J'aurais bien fait quelques commentaires à ce début de préface, possible que j'en fasse plus tard, j'ai juste à en dire ceci: le conseil d'Arthur Schopenhauer, lire le livre deux fois, vaut pour tout texte dont on peut dire qu'il exprime une «pensée une» plutôt qu'un «système de pensées» – j'y ajoute qu'on peut se dispenser de la première lecture des ouvrages de philosophie systématique.


PRÉFACE DE LA PREMIÈRE ÉDITION
––––––––

Si l’on veut lire ce livre de la manière qui en rend l’intelligence aussi aisée que possible, on devra suivre les indications ci-après.Ce qui est proposé ici au lecteur, c’est une pensée unique. Néanmoins, quels qu’aient été mes efforts, il m’était impossible de la lui rendre accessible par un chemin plus court que ce gros ouvrage. – Cette pensée est, selon moi, celle que depuis si longtemps on recherche, et dont la recherche s’appelle la philosophie, celle que l’on considère, parmi ceux qui savent l’histoire, comme aussi introuvable que la pierre philosophale, comme si Pline n’avait pas dit fort sagement: «Combien il est de choses qu’on juge impossibles, jusqu’au jour où elles se trouvent faites». (Hist. nat., VII, 1.)
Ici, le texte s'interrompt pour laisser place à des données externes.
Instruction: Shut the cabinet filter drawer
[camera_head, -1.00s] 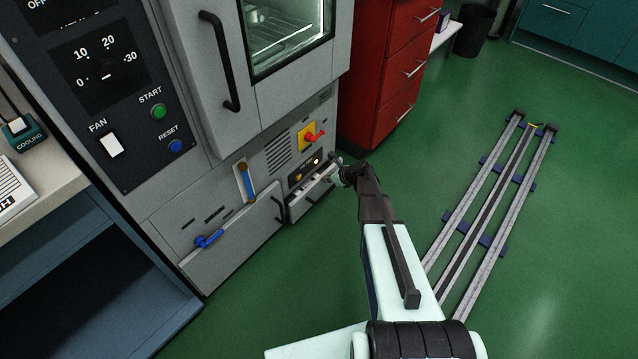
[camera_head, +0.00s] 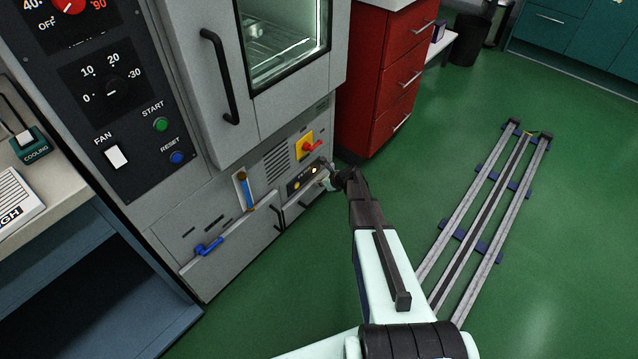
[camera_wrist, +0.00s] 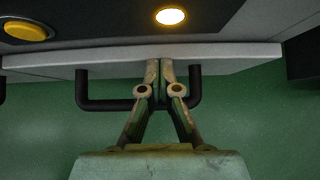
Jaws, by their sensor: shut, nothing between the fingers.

Cette pensée, que j’ai à communiquer ici, apparaît successivement, selon le point de vue d’où on la considère, comme étant ce qu’on nomme la métaphysique, ce qu’on nomme l’éthique, et ce qu’on nomme l’esthétique; et en vérité, il faut qu’elle soit bien tout cela à la fois, si elle est ce que j’ai déjà affirmé qu’elle était.

Quand il s’agit d’un système de pensées, il doit nécessairement se présenter dans un ordre architectonique: en d’autres termes, chaque partie du système en doit supporter une autre, sans que la réciproque soit vraie; la pierre de base supporte tout le reste, sans que le reste la supporte, et le sommet est supporté par le reste, sans supporter rien à son tour. Au contraire, lorsqu’il s’agit d’une pensée une, si ample qu’elle soit, elle doit s’offrir avec la plus parfaite unité. Sans doute, pour la commodité de l’exposition, elle souffre d’être divisée en parties; mais l’ordre de ces parties est un ordre organique, si bien que chaque partie y contribue au maintien du tout, et est maintenue à son tour par le tout; aucune n’est ni la première, ni la dernière; la pensée dans son ensemble doit de sa clarté à chaque partie, et il n’est si petite partie qui puisse être entendue à fond, si l’ensemble n’a été auparavant compris.– Or il faut bien qu’un livre ait un commencement et une fin, et il différera toujours en cela d’un organisme; mais, d’autre part, le contenu devra ressembler à un système organique: d’où il suit qu’ici il y a contradiction entre la forme et la matière.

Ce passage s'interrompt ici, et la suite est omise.